The stabilisation is also not particularly good on the EOS M50, especially on the kit lens. If I’m going to be moving and shooting a lot, I tend to rely on my GoPro instead.
iPhone 11 vs Canon M50 – So, which is best for video?
Ultimately, it comes down to your needs. If you’re a casual vlogger, I reckon that an iPhone 11 will be more than enough to meet your needs. Think about the kind of content you’re looking to create, and the aesthetic you’d like it to have.

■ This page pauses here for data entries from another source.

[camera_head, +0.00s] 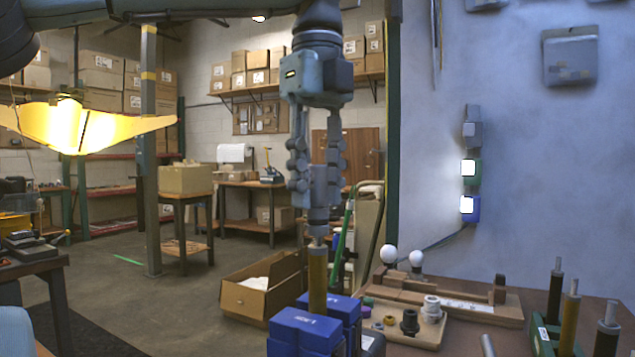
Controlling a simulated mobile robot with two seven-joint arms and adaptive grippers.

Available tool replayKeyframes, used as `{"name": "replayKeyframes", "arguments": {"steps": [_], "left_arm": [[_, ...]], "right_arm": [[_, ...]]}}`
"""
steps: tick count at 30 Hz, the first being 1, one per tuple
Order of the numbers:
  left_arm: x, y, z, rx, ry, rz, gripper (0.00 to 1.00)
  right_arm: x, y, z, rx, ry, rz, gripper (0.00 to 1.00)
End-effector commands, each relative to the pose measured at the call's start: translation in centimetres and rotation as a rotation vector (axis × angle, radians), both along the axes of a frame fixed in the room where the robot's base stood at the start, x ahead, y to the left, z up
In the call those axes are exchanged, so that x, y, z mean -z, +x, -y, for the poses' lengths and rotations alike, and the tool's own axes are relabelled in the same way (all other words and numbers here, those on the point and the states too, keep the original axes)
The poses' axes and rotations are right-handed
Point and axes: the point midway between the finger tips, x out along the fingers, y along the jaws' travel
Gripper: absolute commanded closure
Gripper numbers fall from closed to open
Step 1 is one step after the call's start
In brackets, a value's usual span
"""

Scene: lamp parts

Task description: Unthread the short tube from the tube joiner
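My left gripper (318,200) points straight down in the middle of the head view. Its fingers are close together, apparently shut on a slim grey cylindrical piece (318,222). Below that piece stands an upright brass-coloured tube (317,280) with a narrow grey top end. The grey piece and the tube are in line and look to be touching. The tube's foot is hidden by blue blocks (305,332) that stand around it. I cannot tell which part is the short tube and which is the joiner. My right gripper is not in view.
A wooden board (425,333) with small fittings lies right of the blue blocks. White bulbs (389,254) stand by a wooden rack (450,297) behind it. Several upright tubes (570,318) are in a green holder (545,338) at the right. An open cardboard box (262,290) is behind left.

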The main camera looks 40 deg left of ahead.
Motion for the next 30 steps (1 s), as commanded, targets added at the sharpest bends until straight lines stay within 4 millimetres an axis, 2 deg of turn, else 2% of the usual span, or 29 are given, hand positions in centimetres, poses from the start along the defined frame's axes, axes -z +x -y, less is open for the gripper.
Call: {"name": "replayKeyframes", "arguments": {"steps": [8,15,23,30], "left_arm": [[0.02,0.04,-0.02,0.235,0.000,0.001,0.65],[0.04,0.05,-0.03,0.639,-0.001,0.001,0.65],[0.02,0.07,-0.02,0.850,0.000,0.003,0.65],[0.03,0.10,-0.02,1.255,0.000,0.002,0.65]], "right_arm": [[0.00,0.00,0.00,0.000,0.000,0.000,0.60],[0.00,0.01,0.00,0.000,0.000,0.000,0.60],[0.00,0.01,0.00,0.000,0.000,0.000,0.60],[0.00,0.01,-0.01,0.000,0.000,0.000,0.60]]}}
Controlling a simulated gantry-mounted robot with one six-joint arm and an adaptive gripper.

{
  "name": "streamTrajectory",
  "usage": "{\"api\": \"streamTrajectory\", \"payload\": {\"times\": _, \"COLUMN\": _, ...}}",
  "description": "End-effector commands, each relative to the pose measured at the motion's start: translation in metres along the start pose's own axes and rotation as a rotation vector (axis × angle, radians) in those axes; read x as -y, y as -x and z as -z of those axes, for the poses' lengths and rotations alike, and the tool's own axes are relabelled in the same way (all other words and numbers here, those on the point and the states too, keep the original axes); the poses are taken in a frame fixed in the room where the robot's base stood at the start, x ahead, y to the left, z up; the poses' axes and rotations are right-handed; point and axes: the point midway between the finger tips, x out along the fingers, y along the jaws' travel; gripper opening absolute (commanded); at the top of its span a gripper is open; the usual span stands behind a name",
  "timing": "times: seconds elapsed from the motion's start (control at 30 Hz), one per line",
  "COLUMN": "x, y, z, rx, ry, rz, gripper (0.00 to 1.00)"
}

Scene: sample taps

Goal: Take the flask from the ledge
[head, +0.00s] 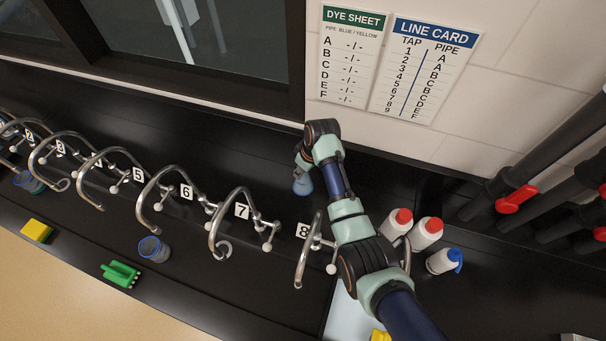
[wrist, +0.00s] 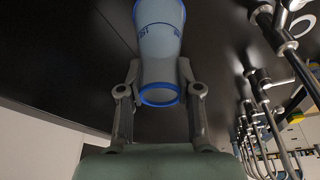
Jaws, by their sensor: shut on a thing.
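The flask is a translucent, blue-tinted vessel with blue rims and small blue markings. In the wrist view the flask (wrist: 160,40) stands between the fingers of my gripper (wrist: 160,78), which is shut on it. In the head view the flask (head: 303,186) shows as a small blue shape below my gripper (head: 302,168), partly hidden by my arm. It is over the black surface behind the taps, between tap 7 and tap 8. I cannot tell whether it touches that surface.
A row of curved metal taps (head: 235,220) with number cards stands in front of my gripper. A blue-rimmed beaker (head: 154,249) stands near tap 6. White bottles with red caps (head: 427,232) and a blue-capped bottle (head: 444,261) stand right of my arm.

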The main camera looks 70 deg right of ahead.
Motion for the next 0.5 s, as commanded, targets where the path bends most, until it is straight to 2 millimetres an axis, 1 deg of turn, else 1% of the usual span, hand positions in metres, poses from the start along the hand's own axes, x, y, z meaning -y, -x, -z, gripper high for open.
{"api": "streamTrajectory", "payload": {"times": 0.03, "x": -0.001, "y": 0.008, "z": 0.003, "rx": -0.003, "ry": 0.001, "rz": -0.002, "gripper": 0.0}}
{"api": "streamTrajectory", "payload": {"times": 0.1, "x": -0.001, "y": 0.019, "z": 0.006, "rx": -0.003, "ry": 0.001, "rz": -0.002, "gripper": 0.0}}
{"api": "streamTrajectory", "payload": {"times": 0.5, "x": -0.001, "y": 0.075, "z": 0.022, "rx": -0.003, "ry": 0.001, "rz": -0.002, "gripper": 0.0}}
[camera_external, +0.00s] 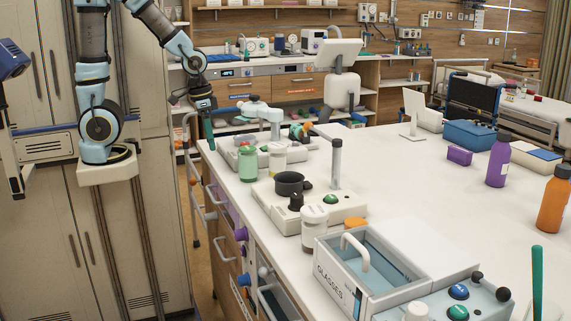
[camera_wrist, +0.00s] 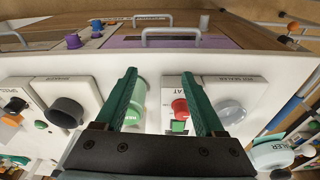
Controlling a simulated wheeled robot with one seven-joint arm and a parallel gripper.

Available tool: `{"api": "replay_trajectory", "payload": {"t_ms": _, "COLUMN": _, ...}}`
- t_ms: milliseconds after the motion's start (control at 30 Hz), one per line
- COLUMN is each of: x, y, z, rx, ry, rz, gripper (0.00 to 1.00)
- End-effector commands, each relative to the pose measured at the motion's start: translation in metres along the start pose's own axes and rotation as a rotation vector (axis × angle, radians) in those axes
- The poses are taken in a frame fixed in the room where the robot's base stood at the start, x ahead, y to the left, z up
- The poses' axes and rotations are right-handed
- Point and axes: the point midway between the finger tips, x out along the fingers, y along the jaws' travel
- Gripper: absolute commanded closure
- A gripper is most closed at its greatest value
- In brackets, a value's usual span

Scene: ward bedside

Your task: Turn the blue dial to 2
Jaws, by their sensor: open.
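My gripper (camera_external: 208,128) hangs above the counter's far left edge, fingers down. Its two green fingers are apart and empty in the wrist view (camera_wrist: 159,80). A blue knob (camera_external: 244,280) sits on the cabinet front below the counter's left edge, well away from my gripper; a blue knob also shows at upper left in the wrist view (camera_wrist: 74,41). A second blue round control (camera_external: 459,291) is on the pale box at the front right. I cannot tell which is the dial, and no scale or number is readable.
A purple knob (camera_external: 241,234) and drawer handles stick out of the cabinet front. The counter's middle (camera_external: 400,190) is clear.

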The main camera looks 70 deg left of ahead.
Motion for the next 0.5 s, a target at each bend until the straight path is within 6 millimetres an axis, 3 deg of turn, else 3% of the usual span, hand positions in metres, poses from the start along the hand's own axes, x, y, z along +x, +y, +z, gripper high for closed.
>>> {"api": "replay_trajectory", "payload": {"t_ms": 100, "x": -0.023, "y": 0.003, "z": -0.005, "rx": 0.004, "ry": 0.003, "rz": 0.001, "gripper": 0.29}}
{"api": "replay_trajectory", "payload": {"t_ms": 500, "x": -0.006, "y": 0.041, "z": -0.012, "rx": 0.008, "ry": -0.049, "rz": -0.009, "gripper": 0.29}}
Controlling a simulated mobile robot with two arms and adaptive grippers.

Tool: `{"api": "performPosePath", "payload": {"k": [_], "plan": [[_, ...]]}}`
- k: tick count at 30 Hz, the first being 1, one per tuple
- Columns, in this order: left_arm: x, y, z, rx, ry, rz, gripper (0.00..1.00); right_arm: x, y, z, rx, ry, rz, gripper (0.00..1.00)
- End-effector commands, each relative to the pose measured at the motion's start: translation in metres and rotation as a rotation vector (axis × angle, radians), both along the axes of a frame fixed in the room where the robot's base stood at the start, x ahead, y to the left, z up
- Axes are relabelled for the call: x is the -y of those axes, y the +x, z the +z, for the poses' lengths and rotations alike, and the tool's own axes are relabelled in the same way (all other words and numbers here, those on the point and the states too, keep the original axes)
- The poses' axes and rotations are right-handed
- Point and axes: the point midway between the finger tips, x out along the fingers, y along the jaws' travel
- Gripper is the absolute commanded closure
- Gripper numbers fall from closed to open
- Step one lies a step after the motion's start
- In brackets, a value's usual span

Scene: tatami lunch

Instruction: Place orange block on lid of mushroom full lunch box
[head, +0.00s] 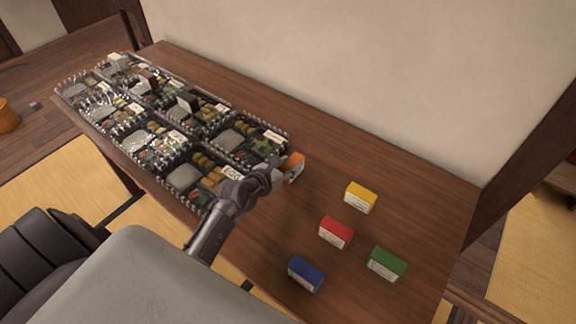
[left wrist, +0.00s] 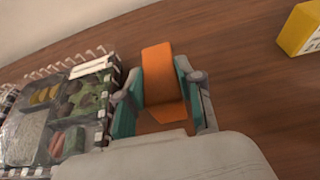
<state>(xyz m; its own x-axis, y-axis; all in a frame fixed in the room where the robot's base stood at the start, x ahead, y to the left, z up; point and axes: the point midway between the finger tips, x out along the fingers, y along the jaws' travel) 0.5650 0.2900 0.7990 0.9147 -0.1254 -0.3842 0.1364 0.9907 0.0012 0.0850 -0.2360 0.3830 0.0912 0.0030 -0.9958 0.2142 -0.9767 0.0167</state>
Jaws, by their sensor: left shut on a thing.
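The orange block (head: 293,166) is between the fingers of my left gripper (head: 274,176), just right of the nearest lunch boxes. In the left wrist view the orange block (left wrist: 163,80) sits between the two teal-padded fingers of the left gripper (left wrist: 160,96), which is shut on it. Several lunch boxes with clear lids stand in two rows on the table; the nearest at the right end is a lunch box (head: 236,143) by the block. It also shows in the left wrist view (left wrist: 62,120). I cannot tell which box is the mushroom one. My right gripper is not in view.
Yellow (head: 360,197), red (head: 335,232), green (head: 386,264) and blue (head: 305,274) blocks stand apart on the right part of the wooden table (head: 420,205). White, brown and dark blocks stand on boxes farther left. A wall borders the table's far side.

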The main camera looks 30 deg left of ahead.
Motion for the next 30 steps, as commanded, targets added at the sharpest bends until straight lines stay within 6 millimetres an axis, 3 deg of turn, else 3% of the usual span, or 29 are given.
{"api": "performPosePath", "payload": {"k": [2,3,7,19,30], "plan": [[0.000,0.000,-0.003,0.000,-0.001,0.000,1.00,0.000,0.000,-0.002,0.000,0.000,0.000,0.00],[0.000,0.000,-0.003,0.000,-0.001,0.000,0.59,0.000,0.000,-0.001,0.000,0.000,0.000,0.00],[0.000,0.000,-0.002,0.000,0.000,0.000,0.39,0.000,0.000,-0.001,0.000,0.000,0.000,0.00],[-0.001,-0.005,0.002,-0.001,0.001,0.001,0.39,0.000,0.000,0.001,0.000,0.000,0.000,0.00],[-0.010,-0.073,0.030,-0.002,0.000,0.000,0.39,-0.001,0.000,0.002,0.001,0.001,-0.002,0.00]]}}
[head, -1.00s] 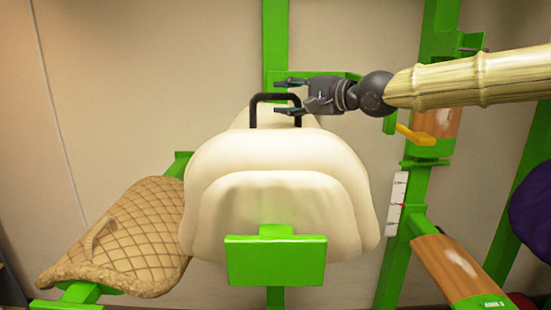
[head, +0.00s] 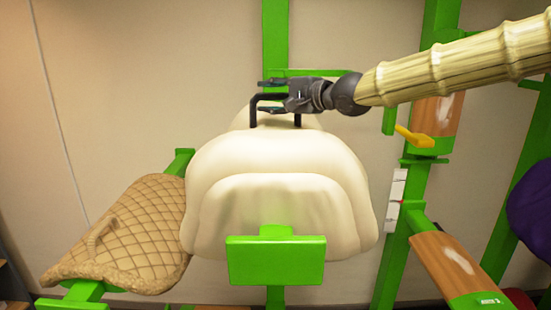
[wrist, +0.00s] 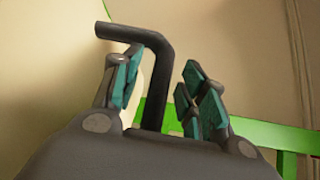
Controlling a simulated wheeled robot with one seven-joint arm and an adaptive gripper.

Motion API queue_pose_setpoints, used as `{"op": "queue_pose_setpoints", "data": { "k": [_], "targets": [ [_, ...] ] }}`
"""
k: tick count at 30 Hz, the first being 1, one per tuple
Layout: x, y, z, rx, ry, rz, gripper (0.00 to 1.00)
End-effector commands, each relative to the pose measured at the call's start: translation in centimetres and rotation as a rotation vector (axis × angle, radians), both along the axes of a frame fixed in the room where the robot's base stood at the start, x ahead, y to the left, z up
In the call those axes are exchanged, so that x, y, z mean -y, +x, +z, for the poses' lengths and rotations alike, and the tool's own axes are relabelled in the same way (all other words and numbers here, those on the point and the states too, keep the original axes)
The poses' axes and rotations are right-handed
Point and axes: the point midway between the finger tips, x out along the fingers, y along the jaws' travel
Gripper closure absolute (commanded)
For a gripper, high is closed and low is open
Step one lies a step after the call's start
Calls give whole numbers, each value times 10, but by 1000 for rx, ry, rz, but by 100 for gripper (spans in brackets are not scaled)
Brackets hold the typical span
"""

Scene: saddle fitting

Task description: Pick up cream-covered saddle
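The cream-covered saddle (head: 275,170) sits on a green rack arm with a green end plate (head: 275,262) in the middle of the head view. A black handle (head: 253,108) stands up at its far top. My gripper (head: 264,97) comes in from the right at the handle, one finger above the bar and one below it. In the wrist view, the bent black handle (wrist: 155,85) lies between the teal-padded fingers of my gripper (wrist: 165,85). The fingers are open, with gaps beside the handle. Part of the handle is hidden by my gripper in the head view.
A tan quilted pad (head: 125,235) lies on a rack arm at the left, close to the saddle. Green posts (head: 395,265), brown rack arms (head: 450,265) and a yellow peg (head: 415,137) stand at the right. A purple item (head: 530,210) is at the right edge.

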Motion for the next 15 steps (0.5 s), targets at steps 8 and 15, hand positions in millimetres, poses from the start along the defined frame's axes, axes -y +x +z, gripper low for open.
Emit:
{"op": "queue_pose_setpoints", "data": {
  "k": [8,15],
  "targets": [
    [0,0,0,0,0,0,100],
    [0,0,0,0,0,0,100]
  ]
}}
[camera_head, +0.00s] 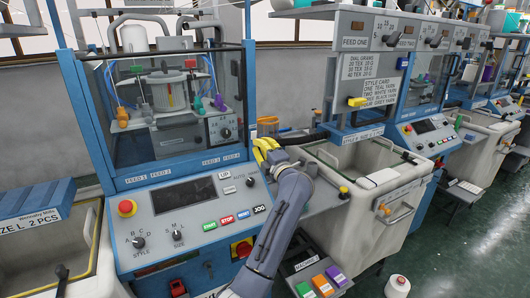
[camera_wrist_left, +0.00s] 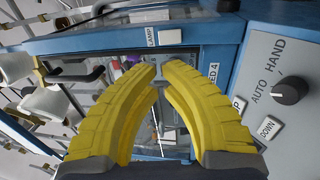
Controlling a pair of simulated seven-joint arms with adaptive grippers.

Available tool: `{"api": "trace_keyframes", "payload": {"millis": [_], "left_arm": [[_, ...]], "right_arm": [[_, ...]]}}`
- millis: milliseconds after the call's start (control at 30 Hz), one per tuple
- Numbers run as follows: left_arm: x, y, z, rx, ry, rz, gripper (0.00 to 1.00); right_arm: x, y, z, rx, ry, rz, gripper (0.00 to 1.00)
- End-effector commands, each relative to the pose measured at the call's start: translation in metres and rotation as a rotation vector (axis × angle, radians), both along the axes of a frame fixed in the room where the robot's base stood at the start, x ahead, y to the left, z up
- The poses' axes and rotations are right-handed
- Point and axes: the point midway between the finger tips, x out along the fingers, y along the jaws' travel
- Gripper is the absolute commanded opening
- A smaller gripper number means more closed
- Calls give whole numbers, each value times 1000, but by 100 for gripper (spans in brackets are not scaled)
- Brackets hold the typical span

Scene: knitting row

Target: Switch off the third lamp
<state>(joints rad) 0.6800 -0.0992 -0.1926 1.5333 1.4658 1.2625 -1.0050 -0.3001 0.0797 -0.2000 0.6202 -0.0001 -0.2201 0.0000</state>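A white switch (camera_wrist_left: 170,37) beside a LAMP label (camera_wrist_left: 152,37) is on the blue machine frame (camera_wrist_left: 120,38) in the left wrist view. I cannot make out this label in the head view, nor tell which lamp it works. My left gripper (camera_wrist_left: 159,72) has yellow fingers whose tips come together just below the switch in the picture, apart from it. It looks shut, with nothing held. In the head view the left gripper (camera_head: 263,148) is by the right edge of the nearest knitting machine's panel (camera_head: 185,192). The right gripper is out of view.
The near panel carries an AUTO/HAND knob (camera_wrist_left: 289,90), a DOWN button (camera_wrist_left: 269,128) and a red emergency button (camera_head: 127,208). A pale bin (camera_head: 352,215) stands right of the arm. More blue machines (camera_head: 421,128) stand farther right. The green floor (camera_head: 445,245) is partly open.

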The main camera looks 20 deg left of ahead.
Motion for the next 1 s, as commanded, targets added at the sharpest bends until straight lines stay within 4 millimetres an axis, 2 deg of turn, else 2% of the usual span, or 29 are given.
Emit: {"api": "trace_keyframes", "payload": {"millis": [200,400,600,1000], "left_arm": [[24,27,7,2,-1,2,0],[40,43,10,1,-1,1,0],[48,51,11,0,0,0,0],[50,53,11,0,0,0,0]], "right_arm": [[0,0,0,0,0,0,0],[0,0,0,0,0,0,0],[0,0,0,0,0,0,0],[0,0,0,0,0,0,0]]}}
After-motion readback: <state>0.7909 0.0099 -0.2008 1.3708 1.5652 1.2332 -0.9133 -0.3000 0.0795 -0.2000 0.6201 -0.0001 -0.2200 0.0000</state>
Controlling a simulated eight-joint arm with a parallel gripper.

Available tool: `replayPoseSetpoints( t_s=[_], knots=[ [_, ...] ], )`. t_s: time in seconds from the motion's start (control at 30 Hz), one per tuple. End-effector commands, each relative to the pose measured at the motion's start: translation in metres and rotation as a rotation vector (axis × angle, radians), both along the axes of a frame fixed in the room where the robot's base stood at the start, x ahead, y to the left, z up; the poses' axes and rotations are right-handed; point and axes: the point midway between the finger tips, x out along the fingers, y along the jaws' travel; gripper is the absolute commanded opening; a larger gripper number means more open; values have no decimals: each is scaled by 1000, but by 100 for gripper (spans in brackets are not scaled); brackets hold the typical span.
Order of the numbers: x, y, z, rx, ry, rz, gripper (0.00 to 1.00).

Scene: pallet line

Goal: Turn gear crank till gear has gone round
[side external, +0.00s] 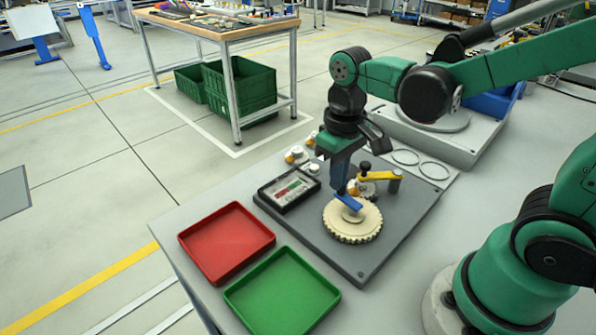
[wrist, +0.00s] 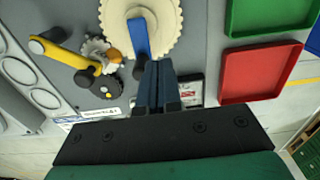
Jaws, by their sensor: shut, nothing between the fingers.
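A large cream toothed gear (side external: 352,228) lies flat on a grey base plate; it also shows in the wrist view (wrist: 170,25). A blue bar (side external: 349,203) lies across its top, with a dark knob at its outer end (wrist: 140,69). Beside it is a smaller pale gear (wrist: 97,49) near a yellow crank arm (side external: 380,176) with a black knob (side external: 366,167). My gripper (side external: 340,192) points down with blue fingers shut and empty. In the wrist view its fingertips (wrist: 159,64) are right beside the dark knob; I cannot tell whether they touch.
A red tray (side external: 212,218) and a green tray (side external: 240,300) lie at the table's front left. Ring outlines (side external: 405,157) mark the plate behind. Small knobs (side external: 296,152) stand near the panel.

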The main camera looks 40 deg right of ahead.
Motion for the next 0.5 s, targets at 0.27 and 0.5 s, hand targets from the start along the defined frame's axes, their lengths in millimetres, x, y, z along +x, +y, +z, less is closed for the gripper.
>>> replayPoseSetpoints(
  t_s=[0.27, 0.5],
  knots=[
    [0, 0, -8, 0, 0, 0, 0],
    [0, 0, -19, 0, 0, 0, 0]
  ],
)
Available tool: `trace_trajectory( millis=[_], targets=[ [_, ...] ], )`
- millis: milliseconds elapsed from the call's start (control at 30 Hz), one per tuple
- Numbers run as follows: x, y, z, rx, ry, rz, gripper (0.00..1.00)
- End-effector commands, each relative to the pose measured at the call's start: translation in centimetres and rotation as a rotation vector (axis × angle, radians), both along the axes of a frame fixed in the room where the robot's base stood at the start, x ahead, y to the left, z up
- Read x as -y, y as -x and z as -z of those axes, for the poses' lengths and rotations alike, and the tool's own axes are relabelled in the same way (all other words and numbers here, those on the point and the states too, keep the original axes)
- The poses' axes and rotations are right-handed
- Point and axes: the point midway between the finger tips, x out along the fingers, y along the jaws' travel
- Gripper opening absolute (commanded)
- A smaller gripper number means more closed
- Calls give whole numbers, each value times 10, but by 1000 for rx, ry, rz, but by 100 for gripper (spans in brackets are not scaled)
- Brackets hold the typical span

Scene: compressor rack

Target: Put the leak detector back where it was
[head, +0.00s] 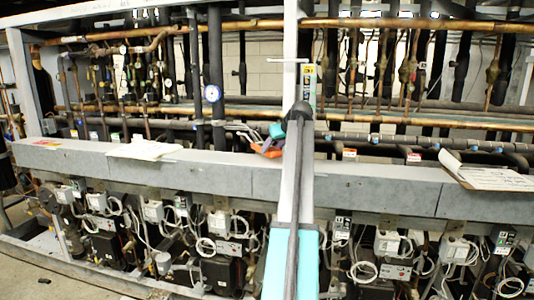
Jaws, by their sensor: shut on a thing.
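My arm rises through the middle of the head view. Just left of its upper end, small and partly hidden by the arm, is my gripper (257,138), at the height of the grey beam's top. It is shut on an orange-red thing (268,152), which looks like the leak detector. The fingers and the detector's far side are hard to make out. I cannot tell whether the detector touches the beam (216,172) or is held just above it.
White papers (145,148) lie on the beam at left, and a clipboard with papers (487,176) lies at right. Copper pipes (350,24), dark pipes and a round gauge (212,93) stand behind. Compressors and cables (218,245) crowd below. The beam is clear between the papers and my gripper.

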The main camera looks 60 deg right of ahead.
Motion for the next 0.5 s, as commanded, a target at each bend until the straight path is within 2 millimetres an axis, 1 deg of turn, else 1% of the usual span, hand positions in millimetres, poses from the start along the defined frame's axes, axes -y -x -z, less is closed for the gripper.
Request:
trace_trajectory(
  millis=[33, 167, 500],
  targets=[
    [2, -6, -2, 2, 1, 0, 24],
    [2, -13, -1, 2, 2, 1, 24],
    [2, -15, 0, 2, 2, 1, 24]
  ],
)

Also, the best thing to do to get a feel for what you need is to simply start shooting. Try producing some videos with your phone and see how it feels. If you find yourself yearning for greater manual controls, more dynamic range, a greater selection of focal lengths, better battery life or a more ergonomic handling experience, then it’s probably a sign you should step up to a mirrorless camera like the EOS M50.
For me personally, I see the difference and feel the benefits of using the EOS M50 for things like talking heads, product shots and just producing video of better overall quality audio. With that said, however, I’m not ready to stop using the iPhone. I love the ultra-wide angle, and being able to shoot super-smooth slow motion at 60fps in 4K.
It’s important that you’re happy and proud of the video you produce, however you produce it. I hope this blog has given you a clearer idea of whether you’ll best accomplish that with a camera or a smartphone.